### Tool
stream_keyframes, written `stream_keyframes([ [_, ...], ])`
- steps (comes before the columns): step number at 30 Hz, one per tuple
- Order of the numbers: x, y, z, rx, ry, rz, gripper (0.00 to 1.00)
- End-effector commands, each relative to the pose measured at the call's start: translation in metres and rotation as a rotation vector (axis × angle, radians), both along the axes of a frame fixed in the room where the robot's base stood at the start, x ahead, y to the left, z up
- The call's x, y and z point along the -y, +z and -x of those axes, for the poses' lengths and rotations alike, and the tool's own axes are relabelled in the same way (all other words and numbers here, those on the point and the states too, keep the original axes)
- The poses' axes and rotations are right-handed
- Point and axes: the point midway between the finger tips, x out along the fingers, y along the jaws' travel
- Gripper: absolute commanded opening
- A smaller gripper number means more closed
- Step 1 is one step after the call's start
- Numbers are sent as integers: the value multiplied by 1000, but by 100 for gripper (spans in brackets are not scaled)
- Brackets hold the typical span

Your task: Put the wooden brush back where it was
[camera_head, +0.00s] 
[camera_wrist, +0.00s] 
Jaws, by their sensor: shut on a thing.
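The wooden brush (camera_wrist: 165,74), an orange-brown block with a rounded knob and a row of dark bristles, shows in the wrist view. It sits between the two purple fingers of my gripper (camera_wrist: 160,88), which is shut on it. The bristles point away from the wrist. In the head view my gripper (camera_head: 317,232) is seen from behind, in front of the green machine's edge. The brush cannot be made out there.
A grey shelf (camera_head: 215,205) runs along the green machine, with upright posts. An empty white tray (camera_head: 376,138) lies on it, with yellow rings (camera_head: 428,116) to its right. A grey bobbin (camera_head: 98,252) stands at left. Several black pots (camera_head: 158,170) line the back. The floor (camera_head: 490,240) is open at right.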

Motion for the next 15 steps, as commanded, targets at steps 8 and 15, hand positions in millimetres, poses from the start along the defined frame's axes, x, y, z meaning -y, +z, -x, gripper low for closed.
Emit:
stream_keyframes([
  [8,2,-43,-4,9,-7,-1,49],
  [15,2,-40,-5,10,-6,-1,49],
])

══════════

WRITTEN REQUEST: Print the lines from the line with "- Gripper: absolute commanded opening" to the line with "[camera_wrist, +0.00s]" exactly, and print nothing else. Both of those lines are included.

FINAL RESULT:
- Gripper: absolute commanded opening
- A smaller gripper number means more closed
- Step 1 is one step after the call's start
- Numbers are sent as integers: the value multiplied by 1000, but by 100 for gripper (spans in brackets are not scaled)
- Brackets hold the typical span

Your task: Put the wooden brush back where it was
[camera_head, +0.00s] 
[camera_wrist, +0.00s] 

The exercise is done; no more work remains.